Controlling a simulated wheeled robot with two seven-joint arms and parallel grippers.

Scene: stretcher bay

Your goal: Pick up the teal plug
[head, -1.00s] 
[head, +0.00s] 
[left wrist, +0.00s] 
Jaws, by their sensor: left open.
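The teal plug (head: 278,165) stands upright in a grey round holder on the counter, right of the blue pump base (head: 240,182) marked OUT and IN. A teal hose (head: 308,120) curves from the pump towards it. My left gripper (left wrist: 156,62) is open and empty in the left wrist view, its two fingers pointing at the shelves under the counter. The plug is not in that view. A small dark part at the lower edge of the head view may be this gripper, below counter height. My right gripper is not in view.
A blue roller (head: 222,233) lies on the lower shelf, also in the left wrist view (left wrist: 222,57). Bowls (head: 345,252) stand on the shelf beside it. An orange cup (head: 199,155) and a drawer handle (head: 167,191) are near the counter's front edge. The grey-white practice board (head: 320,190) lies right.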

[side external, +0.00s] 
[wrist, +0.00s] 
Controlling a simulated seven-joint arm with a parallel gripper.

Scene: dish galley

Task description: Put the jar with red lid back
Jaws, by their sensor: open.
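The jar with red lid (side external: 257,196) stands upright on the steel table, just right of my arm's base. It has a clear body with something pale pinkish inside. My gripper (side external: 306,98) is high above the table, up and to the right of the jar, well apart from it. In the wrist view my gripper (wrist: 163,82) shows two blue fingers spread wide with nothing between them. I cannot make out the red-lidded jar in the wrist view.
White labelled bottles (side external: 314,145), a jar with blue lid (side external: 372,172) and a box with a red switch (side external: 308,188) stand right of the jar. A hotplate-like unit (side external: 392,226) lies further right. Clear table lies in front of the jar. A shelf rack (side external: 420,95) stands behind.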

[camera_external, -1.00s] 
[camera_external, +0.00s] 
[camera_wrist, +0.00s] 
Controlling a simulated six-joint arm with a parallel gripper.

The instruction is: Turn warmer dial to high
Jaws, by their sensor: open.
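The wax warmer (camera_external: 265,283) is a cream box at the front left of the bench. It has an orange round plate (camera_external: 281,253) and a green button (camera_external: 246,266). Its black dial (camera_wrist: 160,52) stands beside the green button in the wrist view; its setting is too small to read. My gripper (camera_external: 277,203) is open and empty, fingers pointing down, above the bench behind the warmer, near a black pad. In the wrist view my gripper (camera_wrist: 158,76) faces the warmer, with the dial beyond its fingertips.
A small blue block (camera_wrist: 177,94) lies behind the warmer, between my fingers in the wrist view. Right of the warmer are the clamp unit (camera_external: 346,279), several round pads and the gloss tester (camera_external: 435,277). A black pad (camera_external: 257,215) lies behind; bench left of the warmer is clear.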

== Given instruction ==
Give a word-for-word copy of the records.

== Task answer ==
Controlling a simulated wheeled robot with two seven-joint arms and parallel grippers.

Scene: stretcher bay

Your goal: Pick up the teal plug
[head, -1.00s] 
[head, +0.00s] 
[left wrist, +0.00s] 
Jaws, by their sensor: left open.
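The teal plug (head: 278,165) stands upright in a grey round holder on the counter, right of the blue pump base (head: 240,182) marked OUT and IN. A teal hose (head: 308,120) curves from the pump towards it. My left gripper (left wrist: 156,62) is open and empty in the left wrist view, its two fingers pointing at the shelves under the counter. The plug is not in that view. A small dark part at the lower edge of the head view may be this gripper, below counter height. My right gripper is not in view.
A blue roller (head: 222,233) lies on the lower shelf, also in the left wrist view (left wrist: 222,57). Bowls (head: 345,252) stand on the shelf beside it. An orange cup (head: 199,155) and a drawer handle (head: 167,191) are near the counter's front edge. The grey-white practice board (head: 320,190) lies right.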

[side external, +0.00s] 
[wrist, +0.00s] 
Controlling a simulated seven-joint arm with a parallel gripper.

Scene: dish galley

Task description: Put the jar with red lid back
Jaws, by their sensor: open.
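The jar with red lid (side external: 257,196) stands upright on the steel table, just right of my arm's base. It has a clear body with something pale pinkish inside. My gripper (side external: 306,98) is high above the table, up and to the right of the jar, well apart from it. In the wrist view my gripper (wrist: 163,82) shows two blue fingers spread wide with nothing between them. I cannot make out the red-lidded jar in the wrist view.
White labelled bottles (side external: 314,145), a jar with blue lid (side external: 372,172) and a box with a red switch (side external: 308,188) stand right of the jar. A hotplate-like unit (side external: 392,226) lies further right. Clear table lies in front of the jar. A shelf rack (side external: 420,95) stands behind.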

[camera_external, -1.00s] 
[camera_external, +0.00s] 
[camera_wrist, +0.00s] 
Controlling a simulated six-joint arm with a parallel gripper.

The instruction is: Turn warmer dial to high
Jaws, by their sensor: open.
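The wax warmer (camera_external: 265,283) is a cream box at the front left of the bench. It has an orange round plate (camera_external: 281,253) and a green button (camera_external: 246,266). Its black dial (camera_wrist: 160,52) stands beside the green button in the wrist view; its setting is too small to read. My gripper (camera_external: 277,203) is open and empty, fingers pointing down, above the bench behind the warmer, near a black pad. In the wrist view my gripper (camera_wrist: 158,76) faces the warmer, with the dial beyond its fingertips.
A small blue block (camera_wrist: 177,94) lies behind the warmer, between my fingers in the wrist view. Right of the warmer are the clamp unit (camera_external: 346,279), several round pads and the gloss tester (camera_external: 435,277). A black pad (camera_external: 257,215) lies behind; bench left of the warmer is clear.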

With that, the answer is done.